I have certainly been wondering how art as we know it can be sustained, given that art today isn't original, co-opting more and more from the outside world and from prior art. The idea of meaningful 'originality' in art is now untenable. And yet the art world keeps coming up with drastic measures to keep the art system standing and plausible. So much art borrows—steals really—from elements found in the outside world that there's almost no difference now between art and the everyday. Once the high/low debate provided a point of theoretical distinction, but that's long gone. Now art either mimics forms from the outside world or it takes from prior art and design, anything slightly outre, out enough to be modishly ushered back in.

But your work does this too. You use surfboards, Las Vegas signage, stickers, Gold Coast imagery, fashion photography, etc, as well as artists, Jim Dine, Ellsworth Kelly, Richard Serra... You name it, on it goes.

Well, every artist does that now. No one owns such imagery, it belongs to the world. The membrane between art and not-art is so thin now. I agree with Jean Baudrillard quoting Marshall McLuhan: 'We have now become aware of the possibility of arranging the entire human environment as a work of art.' We must approach contemporary art as a kind of fiction. So Reinhardt is a fiction invented to make sense of another fiction: current art.

Young artists like Reinhardt have grown up in a world witnessing the disintegration of copyright, where everything can be downloaded for free and remade to suit their 'custom' specifications. They know it's no longer about the author but about the audience. So it makes sense to me that Reinhardt would recreate the 'wedges' for his own needs.

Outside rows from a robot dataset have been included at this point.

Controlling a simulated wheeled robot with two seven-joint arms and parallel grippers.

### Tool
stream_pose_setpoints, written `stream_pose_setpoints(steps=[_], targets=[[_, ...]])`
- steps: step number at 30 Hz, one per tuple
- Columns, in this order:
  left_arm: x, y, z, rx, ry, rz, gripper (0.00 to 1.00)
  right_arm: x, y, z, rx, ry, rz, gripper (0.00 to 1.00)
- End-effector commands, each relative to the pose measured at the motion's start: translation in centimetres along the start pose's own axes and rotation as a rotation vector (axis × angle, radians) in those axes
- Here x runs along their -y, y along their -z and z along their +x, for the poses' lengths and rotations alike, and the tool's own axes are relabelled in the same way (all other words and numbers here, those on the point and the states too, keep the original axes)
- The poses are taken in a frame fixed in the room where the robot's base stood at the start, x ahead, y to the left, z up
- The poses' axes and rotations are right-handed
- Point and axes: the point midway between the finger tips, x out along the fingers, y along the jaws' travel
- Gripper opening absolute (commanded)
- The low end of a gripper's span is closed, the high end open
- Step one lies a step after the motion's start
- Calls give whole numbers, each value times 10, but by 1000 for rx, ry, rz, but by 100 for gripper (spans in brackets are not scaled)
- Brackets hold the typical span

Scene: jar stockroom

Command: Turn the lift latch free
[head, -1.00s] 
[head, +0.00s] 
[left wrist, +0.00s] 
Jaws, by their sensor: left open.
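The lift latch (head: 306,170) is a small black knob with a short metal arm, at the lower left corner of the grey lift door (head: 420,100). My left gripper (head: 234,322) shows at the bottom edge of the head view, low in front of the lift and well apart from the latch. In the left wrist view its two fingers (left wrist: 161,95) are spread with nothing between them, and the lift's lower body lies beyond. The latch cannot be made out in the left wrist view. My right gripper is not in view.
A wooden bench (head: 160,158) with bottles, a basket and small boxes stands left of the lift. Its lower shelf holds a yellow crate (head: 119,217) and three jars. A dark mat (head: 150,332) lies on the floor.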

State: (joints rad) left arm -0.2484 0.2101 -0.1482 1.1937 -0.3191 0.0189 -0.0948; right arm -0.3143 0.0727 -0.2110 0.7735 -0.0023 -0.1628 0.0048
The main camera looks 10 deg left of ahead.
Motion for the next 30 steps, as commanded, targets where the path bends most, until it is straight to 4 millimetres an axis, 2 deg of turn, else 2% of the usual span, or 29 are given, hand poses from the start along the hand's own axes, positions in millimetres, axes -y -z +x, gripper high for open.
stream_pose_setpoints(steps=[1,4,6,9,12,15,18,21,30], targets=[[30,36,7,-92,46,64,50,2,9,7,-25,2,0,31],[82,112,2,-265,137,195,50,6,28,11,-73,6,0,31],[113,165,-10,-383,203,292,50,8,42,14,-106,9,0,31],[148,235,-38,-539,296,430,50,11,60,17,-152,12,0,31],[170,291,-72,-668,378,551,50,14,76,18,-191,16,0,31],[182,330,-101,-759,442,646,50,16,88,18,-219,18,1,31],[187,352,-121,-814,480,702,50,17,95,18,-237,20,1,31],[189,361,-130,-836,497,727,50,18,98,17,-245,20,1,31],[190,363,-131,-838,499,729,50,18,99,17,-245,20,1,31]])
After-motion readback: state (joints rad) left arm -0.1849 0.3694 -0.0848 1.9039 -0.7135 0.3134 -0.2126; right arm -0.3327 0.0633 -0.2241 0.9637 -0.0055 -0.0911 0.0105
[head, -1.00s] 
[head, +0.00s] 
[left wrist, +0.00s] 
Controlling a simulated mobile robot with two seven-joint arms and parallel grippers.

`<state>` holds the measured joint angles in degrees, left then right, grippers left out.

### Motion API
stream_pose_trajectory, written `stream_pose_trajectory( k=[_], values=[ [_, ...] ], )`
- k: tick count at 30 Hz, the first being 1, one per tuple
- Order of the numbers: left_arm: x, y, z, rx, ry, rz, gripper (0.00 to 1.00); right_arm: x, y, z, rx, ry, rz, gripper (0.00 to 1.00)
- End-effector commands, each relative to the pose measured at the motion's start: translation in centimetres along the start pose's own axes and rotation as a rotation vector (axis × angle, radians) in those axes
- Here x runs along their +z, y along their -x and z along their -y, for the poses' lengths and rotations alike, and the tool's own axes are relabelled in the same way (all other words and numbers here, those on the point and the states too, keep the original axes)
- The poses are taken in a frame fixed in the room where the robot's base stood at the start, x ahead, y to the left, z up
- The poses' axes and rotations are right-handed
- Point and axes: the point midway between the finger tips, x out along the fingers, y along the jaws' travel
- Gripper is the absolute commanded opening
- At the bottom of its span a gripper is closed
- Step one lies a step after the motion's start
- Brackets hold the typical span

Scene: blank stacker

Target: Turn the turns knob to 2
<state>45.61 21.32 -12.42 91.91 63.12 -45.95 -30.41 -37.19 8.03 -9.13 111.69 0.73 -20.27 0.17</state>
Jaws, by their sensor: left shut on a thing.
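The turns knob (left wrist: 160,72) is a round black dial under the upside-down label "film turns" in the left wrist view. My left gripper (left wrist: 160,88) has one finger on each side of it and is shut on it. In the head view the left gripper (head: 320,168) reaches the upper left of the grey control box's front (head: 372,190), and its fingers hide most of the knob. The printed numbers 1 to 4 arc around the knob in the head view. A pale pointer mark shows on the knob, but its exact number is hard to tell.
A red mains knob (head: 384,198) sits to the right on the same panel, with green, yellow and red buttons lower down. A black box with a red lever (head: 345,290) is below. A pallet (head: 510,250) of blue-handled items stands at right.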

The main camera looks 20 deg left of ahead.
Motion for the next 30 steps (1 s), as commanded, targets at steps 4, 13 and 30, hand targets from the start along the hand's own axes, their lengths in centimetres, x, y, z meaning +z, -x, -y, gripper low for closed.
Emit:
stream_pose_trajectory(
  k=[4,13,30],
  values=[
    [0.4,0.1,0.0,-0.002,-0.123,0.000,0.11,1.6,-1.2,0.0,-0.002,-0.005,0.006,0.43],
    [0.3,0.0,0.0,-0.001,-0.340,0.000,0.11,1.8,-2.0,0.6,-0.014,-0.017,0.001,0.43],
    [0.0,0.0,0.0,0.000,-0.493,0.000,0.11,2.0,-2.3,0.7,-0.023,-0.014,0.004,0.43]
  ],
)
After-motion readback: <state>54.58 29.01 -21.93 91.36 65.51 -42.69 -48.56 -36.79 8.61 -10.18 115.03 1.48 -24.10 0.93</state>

But what about you; by handing your 1980s works over to him, are you disowning them?

When I was a young artist in the 1980s I used to notice those looks of deja vu on the faces of older artists when viewing 'new' work. Now I understand. So much work gets consigned to the historical cutting room fl oor only for something doing exactly the same thing to appear as wildly 'new' a little later. Recently I have started to notice a certain similarity between my 1980s black works and the work of young overseas artists such as Anslem Reyle and Terence Koh. Of course these artists had no idea of my work (why would they?). But it is strange to see work so similar to that 1980s work now being lauded overseas. It creates a feeling of unreality in my brain. Suddenly all contemporary art seems like a kind of fiction, the product of a seemingly arbitrary system of value-adding, not about the actual objects. I mean let's face it, a wedge is a wedge is a wedge.

I'm suspicious of artworks that make grand claims and require lots of explanation. Personally I like new things. I suspect provenance and pedigree. Nods and winks to the past are just devices to help big collecting institutions maintain the value of the old things in their storerooms. So I like the idea of setting the wedges free, letting them speak for themselves.

Last year an artist friend compared art-objects to Hitchcock's concept of the 'MacGuffin'. For Hitchcock the MacGuffin is an arbitrary thing used to advance a film's story (it's the roll of microfilm, the secret formula or the diamonds that impel characters to pursue one another through convoluted plots). For the audience, the MacGuffin is ultimately unimportant in itself. It is only significant for what it reveals in the desire and actions of the characters. That's the artworld.

So artworks are MacGuffins, activating a nuanced ritual that nobody really understands?

Some artists working now—such as Takashi Murakami, Anselm Reyle and John Armleder (who talks of art and culture now as being a 'B-movie' situation)—know what's up. They are just not letting the info out at present, like Freemasons hoarding the truth. This is what Reinhardt suspects. The Truth is out there, cracking 'their' code is the key! Of course by wanting to join in you maintain the power. I'm in the joke too. But I'm enjoying it more by working through Reinhardt. Without Reinhardt I couldn't conceive of making art within art as it is now. To escape fiction, you must loose yourself in it.